Screenshot fictionJob


How do the roles of teachers and instructional designers differ?

Instructional designers are tasked with the development of course materials. While teachers may do similar tasks, they do not develop the curriculum/guides that make course materials universal. For example, a facilitator guide for an online course. Another big difference comes with working with subject matter experts. ID’s spend a great deal of time working directly with someone who is an expert in the field. Teachers are often left to research and learn new content themselves.

In what ways do the responsibilities of teachers and instructional designers overlap?

I believe the most notable overlaps are the intention to educate. Teachers and instructional designers both need to come up with creative ways to disseminate information to the masses. They both also need to be concerned with the effectiveness of their work and collect & analyze data in order to be accountable for it.

Connect the relationship between these two roles to your own personal experiences. 

As a teacher, I look for curriculum and materials that I can adapt and deliver in my classroom. Some of my content is developed by me and some is adapted from others. When I was a curriculum developer in a corporate environment, I spent months researching, working with SMEs & instructors to develop content for a week-long course. All lessons, instructor notes, and course materials were developed by me. In both positions, my main focus is the learner and in both roles my goal is to create engaging measurable activities to facilitate learning.

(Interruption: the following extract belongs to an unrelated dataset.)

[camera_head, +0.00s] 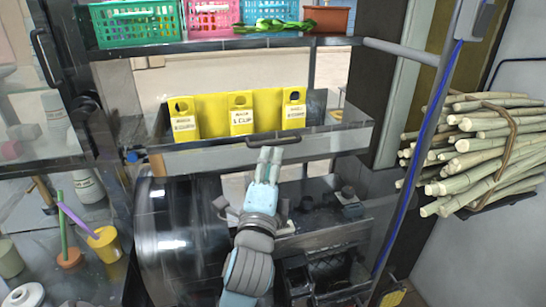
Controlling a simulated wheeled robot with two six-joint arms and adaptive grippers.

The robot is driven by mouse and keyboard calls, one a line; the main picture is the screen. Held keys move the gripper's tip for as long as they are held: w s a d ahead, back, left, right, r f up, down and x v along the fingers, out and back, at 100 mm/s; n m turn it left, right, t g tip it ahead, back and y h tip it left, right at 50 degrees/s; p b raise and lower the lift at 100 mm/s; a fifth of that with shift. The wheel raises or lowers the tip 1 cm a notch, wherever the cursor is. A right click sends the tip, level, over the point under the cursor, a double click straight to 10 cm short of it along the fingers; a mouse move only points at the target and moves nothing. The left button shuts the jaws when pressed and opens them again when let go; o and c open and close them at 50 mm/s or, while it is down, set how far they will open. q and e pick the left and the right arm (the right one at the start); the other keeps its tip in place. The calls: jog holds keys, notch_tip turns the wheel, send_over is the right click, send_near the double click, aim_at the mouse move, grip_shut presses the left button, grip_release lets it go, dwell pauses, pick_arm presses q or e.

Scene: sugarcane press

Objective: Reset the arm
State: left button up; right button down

Current “Real World” Instructional Designer Job Research

The following job postings were gathered from various sites. I have noted my thinking of why the posting was picked as well as what about it attracted my interest. For your convience, I have included both a link to the actual post as well as a PDF version. As this post ages and the active links break, they will be removed.

Job Posting 1 (PDF)
This TruGreen Instructional Designer position appeals to me mostly due to the work environment I can infer from reading the Responsibilities section. Each bullet point speaks to the very important steps of analysis/discovery, research, planning, development, and delivery which makes me feel like this company is committed to quality training products. On a personal note, I’m not sure I have what it takes to be passionate about the lawn care industry and would keep that in mind when considering applying.

Job Posting 2 (PDF)
Taking in mind my desire to be passionate about the industry, my next job posting is from JetBlue. I love to travel for my job, not many people do, but I really do and this position offers 25% travel. From an ID perspective, I like that this position mentions the strong relationship developing skills needed to work with SMEs and project leads. Being a wiz at the technical aspects is great but without being able to (or wanting to) work with a wide variety of people can hurt someone in this type of position.

Job Posting 3 (PDF)
The first two jobs sound great but neither is in my region so I’ve moved my search to my home state. The insurance industry (Travelers) does nothing for my passion level but it’s close to home. I noticed this posting is written with more of a strong business model feel and it emphasizes skills one expects in a corporate environment such as project management and development lifecycle. 

Job Posting 4 (PDF)
In keeping with local jobs, I wanted to explore ID jobs within higher ed. Having spent 10 years as a web developer in higher ed, I have a particular fondness for the industry. I chose this Goodwin College posting because the job responsibilities are heavily focused on online training development. Personally, I love being in the classroom so if I’m not doing the actual teaching, I would much rather develop for the online environment.